3D Cameras Are About To Go Mainstream
An anonymous reader writes: Vox's Timothy B. Lee reports that everyday imaging is about to take a big step forward as 3D photography finally makes it to prime time. Technological advances in 3D processing algorithms have accelerated at the same time the equipment for taking these shots has become significantly cheaper. Those facts combined mean that we're going to be seeing 3D cameras become much more prevalent very quickly. "If things go according to Intel's plan, within a few years all of our tablets and laptops, and perhaps even our smartphones, will have fancy 3D cameras instead of boring old 2D ones." Throw in the fledgling industries of commercial camera drones and autonomous vehicles, and you have a lot of major companies throwing huge amounts of research money into making cheap 3D cameras work. "The result will be a proliferation of devices, from tablets to self-driving cars, that understand and interact with the world around them."
Too bad the image quality in "tablets and laptops, and perhaps even our smartphones" is dreadful compared to even pretty basic point and shoot. Optical zoom, low light performance, time to focus, time from power off (or sleep) to on and recording.
This is definitely a case of picking the worst summary of the source article possible. When I looked at the /. summary, I immediately thought "3D is going out in movies and TV, and haven't we been there with the HTC Evo 3D?". Obviously a lot of other people did too.
So I clicked on TFA. Ahhhhhhhh... Now it makes more sense! From TFA:
We're used to our gadgets being passive objects. They respond to typed or tapped commands, but we don't expect them to be aware of their surroundings.
... As our devices have more and better sensors, they're going to be increasingly aware of the world around them, and will interact with the world and with us in more sophisticated ways.

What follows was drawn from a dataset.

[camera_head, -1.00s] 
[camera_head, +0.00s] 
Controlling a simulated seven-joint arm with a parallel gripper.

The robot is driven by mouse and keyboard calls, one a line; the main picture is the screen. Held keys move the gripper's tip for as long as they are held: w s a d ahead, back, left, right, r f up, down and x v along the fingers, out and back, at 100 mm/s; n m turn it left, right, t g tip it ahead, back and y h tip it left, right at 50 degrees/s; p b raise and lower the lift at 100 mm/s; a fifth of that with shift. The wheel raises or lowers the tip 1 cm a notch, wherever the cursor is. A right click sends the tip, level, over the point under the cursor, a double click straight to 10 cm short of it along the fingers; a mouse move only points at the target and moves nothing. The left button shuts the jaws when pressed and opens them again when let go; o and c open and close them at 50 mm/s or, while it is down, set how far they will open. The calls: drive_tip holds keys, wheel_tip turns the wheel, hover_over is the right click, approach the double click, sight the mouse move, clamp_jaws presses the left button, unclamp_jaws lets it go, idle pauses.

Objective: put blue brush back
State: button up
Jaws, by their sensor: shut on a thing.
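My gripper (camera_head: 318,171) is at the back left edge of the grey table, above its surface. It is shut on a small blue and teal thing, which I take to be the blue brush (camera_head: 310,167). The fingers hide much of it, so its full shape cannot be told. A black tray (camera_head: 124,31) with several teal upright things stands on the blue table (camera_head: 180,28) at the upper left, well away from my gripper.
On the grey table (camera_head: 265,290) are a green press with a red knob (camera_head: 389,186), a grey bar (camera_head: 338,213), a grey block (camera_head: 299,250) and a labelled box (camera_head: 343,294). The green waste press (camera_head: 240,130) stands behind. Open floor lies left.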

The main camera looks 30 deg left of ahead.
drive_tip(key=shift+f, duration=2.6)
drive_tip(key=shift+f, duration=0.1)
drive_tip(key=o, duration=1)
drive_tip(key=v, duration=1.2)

So other than the really gimmicky "personal drones that can take breathtaking aerial shots", this is primarily talking about computer vision, such as gesture recognition, local environment evaluation, etc.
@Whee
TFA accurately describes using multiple 2D scene acquisitions in order to build a 3D model by trading time and resolution for position.
TFA does not in any way describe "3D cameras."
3D cameras would acquire a 3D representation of subject matter directly. Such cameras do exist; but they are not about to "go mainstream" in any meaningful or accurate sense of the term.
Imagine a 12" cube with numbers on every face. Place a stereo (likely dual sensor / dual lens) camera in front of it, collinear with any one of the six axis. Acquire image. Now, tell me what number is on the face of the cube furthest from the camera.
You can't? Of course you can't. Because you didn't acquire anything even close to 3D data on the object.
Now place the same cube in front of a system that looks at it from, say, 32 directions on a plane parallel to the floor and acquire. Now you can tell me what is on the far side of the cube, because in this case, something somewhat closer to 3D data acquisition was actually performed (and can be used to immediately give you views at angles and distances of much finer granularity than 32.) It's still not actually 3D (what's on the bottom of the cube? The top? For that matter, what's inside it?) but even with the fairly reasonable limits of opacity, at least a system of this kind would be able to present you with the appropriate representation if it was informed that you had moved your viewpoint horizontally or circularly relative to the data's representation on the display device and on essentially the same viewing plane as the camera set.
I've fallen off your lawn, and I can't get up.